The mission went further and requested proof from the National Union of Eritrean Women that government restructuring of the civil service, which had been largely implemented in three phases since 1994, had made :special provisions for women on the grounds of gender equality.”
This condition, which would have contradicted the policies of other donors, including the International Monetary Fund, was apparently made without any knowledge or scrutiny of our nation’s overall policy of affirmative action aimed at promoting the long term equality of both genders.
Though these two instances do not necessarily reflect the overall status of international aid programs, they do underscore the policy fragmentation and chaos that would ensure if nations were to comply with such heavy-handed prescriptions. They are also useful in informing the debate on the very objectives of foreign aid and the necessity of fostering sustainable, economic development.
Indeed, the only yardstick for measuring the viability, effectiveness, and desirability of foreign aid, in the form of grants or concessions, is the extent to which it enables the beneficiaries to gradually reach the point where they no longer need it. Indeed, foreign aid works best when it becomes obsolete, rather than self-perpetuating.
Evidence suggests that aid may be having the opposite effect. In fact, aid’s overall has been substantially eroded by the flaws in its structure and by the innumerable conditions, rules, and procedures imposed by donor nations.
In short, if foreign aid is expected to inject much-needed financial capital, facilitate the transfer of skill and knowledge, introduce innovative production techniques, and build local capacity in the recipient countries, the pattern on the ground suggests that aid is falling short of these ambitious goals.
Handouts vs. Helping Hands
In many instances, excessive “donor” involvement in aid management has not only reduced the effectiveness and efficiency of aid by delaying timely implementation, but it has also limited local involvement and capacity building because foreign consultants and experts tend to take on the majority of the administrative work.
Consider, for instance, that conservative estimates place the number of foreign experts administering aid in Africa today in excess of 100,000. This figure says much about the tendency of aid programs to create self-perpetuating circumstances.
Moreover, the seemingly endless number of missions to assess project feasibility before projects are launched, not to mention costly mid-term reviews, often entail considerable expenses that could have been funneled into productive activities to benefit the recipient nations.
Though international aid programs show tremendous room for improvement, my intention is not to reinforce isolationist pundits in Washington and other Western capitals who think “foreign aid has become a rat hole” that should be plugged. But how can we reconcile that jaundiced view of international aid with trends toward increased globalization and interdependence?
The pitfalls of isolationism are obvious; the idea one can live safely and comfortably within the confines of one’s territory while a substantial portion of humanity remains in the grips of endemic poverty is an illusion. Indeed, growing affluence and consumerism in one part of the globe cannot coexist for long with extreme deprivation in another part of the same planet without threatening world peace and security.
Historically, foreign aid has not always been predicted on a sense of altruism and human solidarity but instead focused on concerns over national interest. The threat of instability caused by increased poverty is much more pronounced in the context of the global village of the 21st century, where national borders come to mean less and less.

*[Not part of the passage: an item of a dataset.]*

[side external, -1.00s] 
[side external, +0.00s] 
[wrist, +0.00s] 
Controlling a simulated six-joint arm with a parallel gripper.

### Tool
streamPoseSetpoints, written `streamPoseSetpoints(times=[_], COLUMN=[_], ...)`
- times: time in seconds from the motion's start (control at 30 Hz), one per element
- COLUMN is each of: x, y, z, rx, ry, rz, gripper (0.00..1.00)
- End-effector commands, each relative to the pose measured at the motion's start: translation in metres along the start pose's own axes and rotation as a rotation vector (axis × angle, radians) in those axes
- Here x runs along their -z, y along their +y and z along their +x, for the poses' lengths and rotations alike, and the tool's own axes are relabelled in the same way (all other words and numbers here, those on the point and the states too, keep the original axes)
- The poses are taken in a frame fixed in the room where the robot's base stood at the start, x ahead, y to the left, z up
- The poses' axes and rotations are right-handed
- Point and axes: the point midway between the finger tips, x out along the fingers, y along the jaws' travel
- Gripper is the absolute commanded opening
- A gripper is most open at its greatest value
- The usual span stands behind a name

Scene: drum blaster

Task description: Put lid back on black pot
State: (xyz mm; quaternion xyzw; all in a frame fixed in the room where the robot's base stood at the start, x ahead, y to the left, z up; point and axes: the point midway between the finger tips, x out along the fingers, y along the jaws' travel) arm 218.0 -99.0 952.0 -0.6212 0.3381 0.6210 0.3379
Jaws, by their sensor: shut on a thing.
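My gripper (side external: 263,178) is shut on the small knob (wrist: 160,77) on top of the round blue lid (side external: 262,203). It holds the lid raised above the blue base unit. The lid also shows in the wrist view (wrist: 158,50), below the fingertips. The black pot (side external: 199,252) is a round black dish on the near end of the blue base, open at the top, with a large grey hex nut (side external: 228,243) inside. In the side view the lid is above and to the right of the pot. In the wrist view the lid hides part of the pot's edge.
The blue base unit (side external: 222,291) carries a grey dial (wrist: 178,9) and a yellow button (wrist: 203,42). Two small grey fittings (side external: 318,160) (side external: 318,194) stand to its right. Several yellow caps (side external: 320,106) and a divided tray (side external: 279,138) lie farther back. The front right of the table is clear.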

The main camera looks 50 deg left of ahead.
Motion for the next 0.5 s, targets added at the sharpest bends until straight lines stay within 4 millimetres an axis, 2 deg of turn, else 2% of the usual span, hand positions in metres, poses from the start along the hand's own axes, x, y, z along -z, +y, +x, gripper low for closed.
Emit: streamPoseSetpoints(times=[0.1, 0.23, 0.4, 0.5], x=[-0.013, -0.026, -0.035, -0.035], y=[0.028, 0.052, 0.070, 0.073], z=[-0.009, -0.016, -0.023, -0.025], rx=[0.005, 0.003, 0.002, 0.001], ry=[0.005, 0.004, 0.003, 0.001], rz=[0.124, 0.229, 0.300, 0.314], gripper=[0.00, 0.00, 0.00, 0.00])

The threat to international peace and security posed by terrorism, which in the final analysis is fueled by deprivation and economic frustration, serves as a lesson in this regard.
But how can we strike a balance between focused, self-limiting aid intended to help recipient nations rise to their feet versus the disabling and self-perpetuating assistance intended to boost the donor nations’ sense of security?
In my view, nothing less that a total overhaul of the existing aid system will do. The endless conditions, provisions, and inflexible rules that are part of most current aid packages must give way to initiatives based on partnerships and shared ownership. To that end, we must replace the very words “donor” and “recipient” by new terms that reflect a sense of symmetric partnership.
Some might argue, with a certain degree of justification, that there is no novelty in this approach, as the concept is becoming increasingly common in the vocabulary of many Western nations. To the extent that partnerships are pursued in good faith, it is an auspicious beginning. But they will require much encouragement; old habits die hard, and the resistance to change engendered by the forces of inertial will be significant.
Sustainable Aid Policy
Even if all partners in aid were to fully adopt these reforms, the changes will be worthless if they fail to create an environment in which aid brings recipient nations to a point where they can fend for themselves and the aid becomes redundant. The most crucial issue that must be addressed, therefore, is the extent to which it is structurally embedded in the development policy of the country on the receiving end.
In this regard, foreign aid must be carefully designed to be focused and non-permantnt. In my view, a symmetric partnership can never be built on the basis of an exchange that is permanently skewed. The goal of foreign aid must be to create and environment that will transform the relationship into a mutually beneficial interaction of trade and investment.
I do not believe this is an impossible task, even in situations of great adversity. Indeed, there have been cases in the past which massive and purposeful intervention was successful. One example that comes to mind is the United States’ support of Europe in the aftermath of World War II. Whether Africa can summon geopolitical considerations of this magnitude amidst the political realities of the 21st century is, of course, a different matter.
And while the Eritrean government welcomes properly focused aid programs, it is inclined to discourage the proliferation of fragmented aid programs that do a better job meeting the needs of donor, rather than recipient, nations.
While the milieu of foreign aid suffers countless problems, its structural flaws, crippling preconditions, and self- perpetuating tendencies remain the most significant. These deficiencies must be corrected if, through foreign aid, we hope to address economic imbalances and promote a more egalitarian global village.